Pombo and Radanovich raised concerns about a past change in the Council’s rules that defined property eligible for the National Register of Historic Places as including any that met National Register criteria, rather than ones specifically designated by the Interior Secy. That means properties warranting Sec. 106 siting review based on the National Register criteria could reach the tens of millions, they wrote. “Among others, the wireless telecommunications industry has been particularly burdened by this policy,” Pombo said, citing the FCC requirement that projects of cellular licensees undergo Sec. 106 review. Because cellular towers often are visible for great distances, state historic preservation officers (SHPOs) often define an area of potential effects from a wireless tower as circles, with the tower in the center, and a radius of up to 2 miles or more, they wrote. Because Council rules require a licensee to assess the potential eligibility of every structure in that radius, that can require filing hundreds of forms for a single tower project, the legislators said.

“The inclusion of potentially eligible properties and the requirement of assessment of visual effects from cellular towers threatens to have the cumulative effect of turning Section 106 into a virtual national zoning statute, to the detriment of the rights of millions of property owners,” Pombo and Radanovich wrote. “Local laws are increasingly being used to discourage development by those who may, or may not, have an interest in historic preservation.” They asked ACHP to address that in the rulemaking or in program agreement negotiations with the FCC and the National Conference of State Historic Preservation Officers.

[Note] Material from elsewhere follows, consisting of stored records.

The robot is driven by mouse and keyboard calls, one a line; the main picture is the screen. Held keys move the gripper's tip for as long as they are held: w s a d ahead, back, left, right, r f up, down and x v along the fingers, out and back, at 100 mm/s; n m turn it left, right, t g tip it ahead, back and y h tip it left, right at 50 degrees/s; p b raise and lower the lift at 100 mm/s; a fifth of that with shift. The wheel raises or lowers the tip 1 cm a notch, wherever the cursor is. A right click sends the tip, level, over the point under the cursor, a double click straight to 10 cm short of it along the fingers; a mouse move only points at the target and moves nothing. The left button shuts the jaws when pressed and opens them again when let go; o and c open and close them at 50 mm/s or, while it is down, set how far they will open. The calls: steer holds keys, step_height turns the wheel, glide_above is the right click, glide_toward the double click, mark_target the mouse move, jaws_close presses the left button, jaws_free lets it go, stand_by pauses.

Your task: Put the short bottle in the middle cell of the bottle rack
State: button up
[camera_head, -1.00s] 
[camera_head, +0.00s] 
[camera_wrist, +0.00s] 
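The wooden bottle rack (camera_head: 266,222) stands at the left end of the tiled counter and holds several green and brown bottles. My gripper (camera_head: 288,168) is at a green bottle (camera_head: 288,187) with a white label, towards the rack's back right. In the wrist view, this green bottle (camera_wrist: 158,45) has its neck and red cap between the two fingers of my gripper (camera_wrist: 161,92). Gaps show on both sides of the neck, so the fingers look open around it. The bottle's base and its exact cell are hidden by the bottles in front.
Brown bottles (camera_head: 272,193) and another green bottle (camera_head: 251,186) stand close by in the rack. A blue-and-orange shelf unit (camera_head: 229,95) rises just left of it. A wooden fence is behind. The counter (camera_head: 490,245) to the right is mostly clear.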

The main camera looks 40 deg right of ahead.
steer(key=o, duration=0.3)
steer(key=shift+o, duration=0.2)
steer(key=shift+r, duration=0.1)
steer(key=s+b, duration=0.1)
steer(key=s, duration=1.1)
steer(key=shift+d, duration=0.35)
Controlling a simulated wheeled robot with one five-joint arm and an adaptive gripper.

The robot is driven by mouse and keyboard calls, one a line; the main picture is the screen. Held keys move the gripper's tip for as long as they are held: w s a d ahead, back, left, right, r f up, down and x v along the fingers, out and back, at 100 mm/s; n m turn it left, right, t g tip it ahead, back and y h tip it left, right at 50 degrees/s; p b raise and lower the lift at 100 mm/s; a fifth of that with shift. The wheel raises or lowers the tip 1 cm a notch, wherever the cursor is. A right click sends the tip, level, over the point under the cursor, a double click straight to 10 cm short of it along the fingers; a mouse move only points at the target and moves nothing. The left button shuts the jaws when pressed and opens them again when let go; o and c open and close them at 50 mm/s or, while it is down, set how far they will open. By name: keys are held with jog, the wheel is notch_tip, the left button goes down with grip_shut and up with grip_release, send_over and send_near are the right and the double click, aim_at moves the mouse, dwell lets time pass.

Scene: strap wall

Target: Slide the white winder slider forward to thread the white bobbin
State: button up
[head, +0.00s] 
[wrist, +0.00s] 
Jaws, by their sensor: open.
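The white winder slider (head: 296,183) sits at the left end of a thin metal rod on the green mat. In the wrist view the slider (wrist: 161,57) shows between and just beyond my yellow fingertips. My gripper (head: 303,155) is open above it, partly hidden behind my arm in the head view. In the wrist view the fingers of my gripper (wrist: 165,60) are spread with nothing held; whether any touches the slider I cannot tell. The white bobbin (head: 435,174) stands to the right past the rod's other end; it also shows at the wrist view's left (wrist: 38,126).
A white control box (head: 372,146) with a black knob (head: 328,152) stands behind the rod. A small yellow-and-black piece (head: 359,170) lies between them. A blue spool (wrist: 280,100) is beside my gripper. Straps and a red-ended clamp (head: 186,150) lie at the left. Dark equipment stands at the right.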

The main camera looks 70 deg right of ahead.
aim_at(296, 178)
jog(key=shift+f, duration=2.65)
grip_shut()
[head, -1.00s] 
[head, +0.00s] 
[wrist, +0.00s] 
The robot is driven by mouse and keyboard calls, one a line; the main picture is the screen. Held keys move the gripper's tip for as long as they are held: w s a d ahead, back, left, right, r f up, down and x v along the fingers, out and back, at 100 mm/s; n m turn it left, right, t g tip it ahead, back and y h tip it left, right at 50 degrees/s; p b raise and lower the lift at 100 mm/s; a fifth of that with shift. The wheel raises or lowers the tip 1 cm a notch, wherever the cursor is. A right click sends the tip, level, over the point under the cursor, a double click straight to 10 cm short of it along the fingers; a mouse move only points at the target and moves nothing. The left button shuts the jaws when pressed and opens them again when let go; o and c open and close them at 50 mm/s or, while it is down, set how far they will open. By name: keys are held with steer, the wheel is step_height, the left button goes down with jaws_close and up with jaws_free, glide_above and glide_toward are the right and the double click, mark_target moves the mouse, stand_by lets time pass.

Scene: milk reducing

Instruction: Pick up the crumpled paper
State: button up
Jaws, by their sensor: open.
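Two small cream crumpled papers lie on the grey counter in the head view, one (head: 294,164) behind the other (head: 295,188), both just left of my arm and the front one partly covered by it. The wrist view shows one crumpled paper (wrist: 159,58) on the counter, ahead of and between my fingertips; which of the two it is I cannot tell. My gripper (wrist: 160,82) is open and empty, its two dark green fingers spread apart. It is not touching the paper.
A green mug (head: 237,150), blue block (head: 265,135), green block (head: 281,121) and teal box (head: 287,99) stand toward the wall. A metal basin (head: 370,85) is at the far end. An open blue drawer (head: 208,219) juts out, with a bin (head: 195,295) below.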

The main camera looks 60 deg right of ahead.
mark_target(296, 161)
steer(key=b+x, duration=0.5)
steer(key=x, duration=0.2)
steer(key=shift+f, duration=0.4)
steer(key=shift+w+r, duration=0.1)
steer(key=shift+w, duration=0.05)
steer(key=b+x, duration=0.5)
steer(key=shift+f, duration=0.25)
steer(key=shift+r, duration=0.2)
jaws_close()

The FCC, in staff comments filed last week, told ACHP Exec. Dir. John Fowler that the proposed changes would be supplanted by the program agreement when it was completed. If the agreement isn’t adopted before the Council takes final action on the rulemaking, the FCC said it was possible the Council’s proposed rules “could apply to the Commission for a limited period of time.” The FCC said it submitted feedback on the proposed rules out of an “abundance of caution.”

If read literally, the FCC said, the proposed rules “appear to contemplate Council review in cases in which there is no real disagreement as to whether a proposed undertaking will affect historic properties listed or eligible for listing on the National Register. We doubt that the Council intended to require Council review in these situations and we ask for clarification on this point.” That part of the proposal would hold if there were a finding that no historic properties were present, or they were present but the project would have no effect. The change would provide that if the ACHP or a state or tribal historic preservation officer objected within 30 days of such a finding, the federal agency must submit the finding for ACHP review. “The proposed requirement that a SHPO/THPO objection automatically triggers Council involvement could unnecessarily complicate and delay the historic preservation review process for telecommunications projects and other undertakings,” the FCC said. That doesn’t appear to give agencies enough flexibility to resolve differences with a state or tribal historic preservation officer, “as is done routinely now under the existing Council rules, without Council involvement,” the Commission said.

The FCC also expressed concern that unless used “sparingly,” the proposed rules allowing the ACHP to direct opinions and to require a response from the head of the agency was “likely to cause harmful administrative delays.” If that part of the proposed rules were used by Council to require a response from an agency head “in other than very rare instances,” that could impede the work of federal agencies, particularly those such as the FCC, the filing said. “Requiring a decision by the full Commission in even a fraction of the thousands of licenses and authorizations for telecommunications radio services issued by the agency each year would not only delay the deployment of needed service to the public, it could also delay Commission consideration of other important issues of telecommunications policy having no historic preservation implications,” the staff comments said. Separately, the Commission said it supported a proposed change that would allow the Council to initiate Sec. 106 exemptions and program alternatives on its own initiative.

PCIA also raised concerns about the ACHP proposal: “PCIA takes issue with the stated purpose of the proposed amendments and with the legally questionable foundation in the current Section 106 rules upon which the amendments are to rest.” It also objected to an ACHP proposal that would require a federal agency that received an objection to a finding of “no adverse effect” or “no historic properties affected” submit the finding to the ACHP for review. “The proposed amendments would impose burdensome procedures that cannot be implemented in a reasonable and timely fashion by the ACHP and they would add additional, unreasonable and unnecessary delay and expense to the Section 106 process,” PCIA said.